Brokers Losing Liquidity Management Business

Securities dealers are losing their grip on short-term investment management for corporations, a study shows.

The study, conducted by Chicago-based Treasury Strategies Inc., found that securities dealers hold 53% of the market, down from 63% last year. Banks' share, meanwhile, has held steady at 23%, while that of investment managers has climbed to 10% from 4%.

The study was based on corporate liquidity management practices at 496 U.S. asset management clients. Companies participating in the survey all had annual revenues exceeding $50 million.

Anthony J. Carfang, partner at Treasury Strategies, said the rapidly expanding economy means many companies have unexpectedly high levels of operating cash. He placed the total corporate liquidity market at about $300 billion.

Because banks have ready access to the payment system and offer convenient ways to move funds, they may be best positioned to take advantage of the growth in investing.

"Convenience is a factor," Mr. Carfang said. "If the banks can make investing automated and convenient, and all money begins in a bank account, then banks have an opportunity to preempt securities dealers."

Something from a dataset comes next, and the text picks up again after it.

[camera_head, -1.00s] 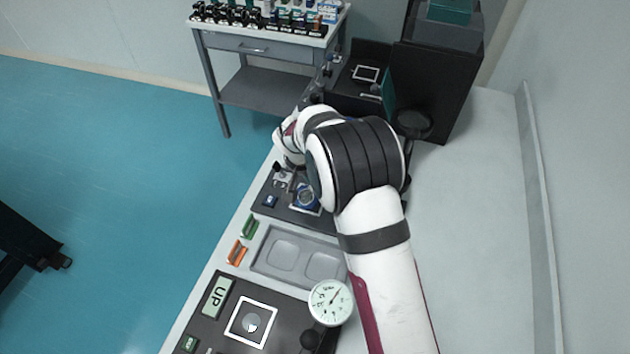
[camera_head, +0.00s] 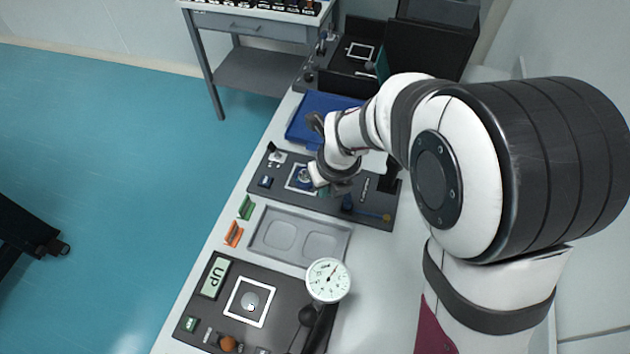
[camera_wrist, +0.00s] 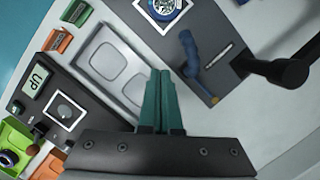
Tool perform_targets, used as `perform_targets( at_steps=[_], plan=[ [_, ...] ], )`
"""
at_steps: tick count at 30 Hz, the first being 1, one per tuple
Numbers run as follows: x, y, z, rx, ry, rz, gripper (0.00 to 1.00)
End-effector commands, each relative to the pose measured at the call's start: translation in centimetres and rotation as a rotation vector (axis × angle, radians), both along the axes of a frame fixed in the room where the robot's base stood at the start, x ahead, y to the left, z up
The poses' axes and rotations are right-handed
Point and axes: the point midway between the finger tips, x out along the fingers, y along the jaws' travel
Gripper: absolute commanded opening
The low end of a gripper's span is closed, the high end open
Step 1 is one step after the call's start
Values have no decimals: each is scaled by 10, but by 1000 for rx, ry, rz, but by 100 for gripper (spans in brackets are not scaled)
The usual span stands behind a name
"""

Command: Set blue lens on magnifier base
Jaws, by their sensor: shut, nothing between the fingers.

Corporations increasingly invest in money market mutual funds, sweep accounts, government securities, and repurchase agreements, and less in commercial paper, the survey showed.

Mr. Carfang said he was surprised to find that about 35% of operating cash investments were managed by executives who spent less than 25 hours a month deciding where to place them.

"Some treasurers have decided to relegate investments to a lower level," Mr. Carfang said. "They are also putting corporate investors on a real short leash by saying, 'You can buy Treasuries, and you can only invest overnight,' so there's no way to screw up."

Securities dealers may "still have a commanding share," Mr. Carfang said, but banks are making inroads by linking cash management and demand deposit services with investment products, enabling a bank to automate investing.

James Graham, executive vice president at PNC Bank Corp., Pittsburgh, said corporations may favor the banking industry's approach to managing corporate assets.

"We try to provide convenience for the customers," he said, adding that just a few short years ago, "banks were more focused on providing cash flow services, but they were not making it really easy to make that investment decision."

Michael J. Rosenberg, vice president at Chase Manhattan Corp., said his bank this year has doubled the attention it devotes to corporate liquidity and investment management products.

He said improvements in the technology for serving asset management clients have brought more business to banks.

"We made it extremely easy for corporations to work with us," said Mr. Rosenberg. "The technology is so advanced now that the investment process is down to a science."

Mr. Carfang said he sees more corporations looking to invest in mutual funds than in past years.

"I think the fund companies are doing a nice job of getting in front of a corporate treasurer and telling their story," he said.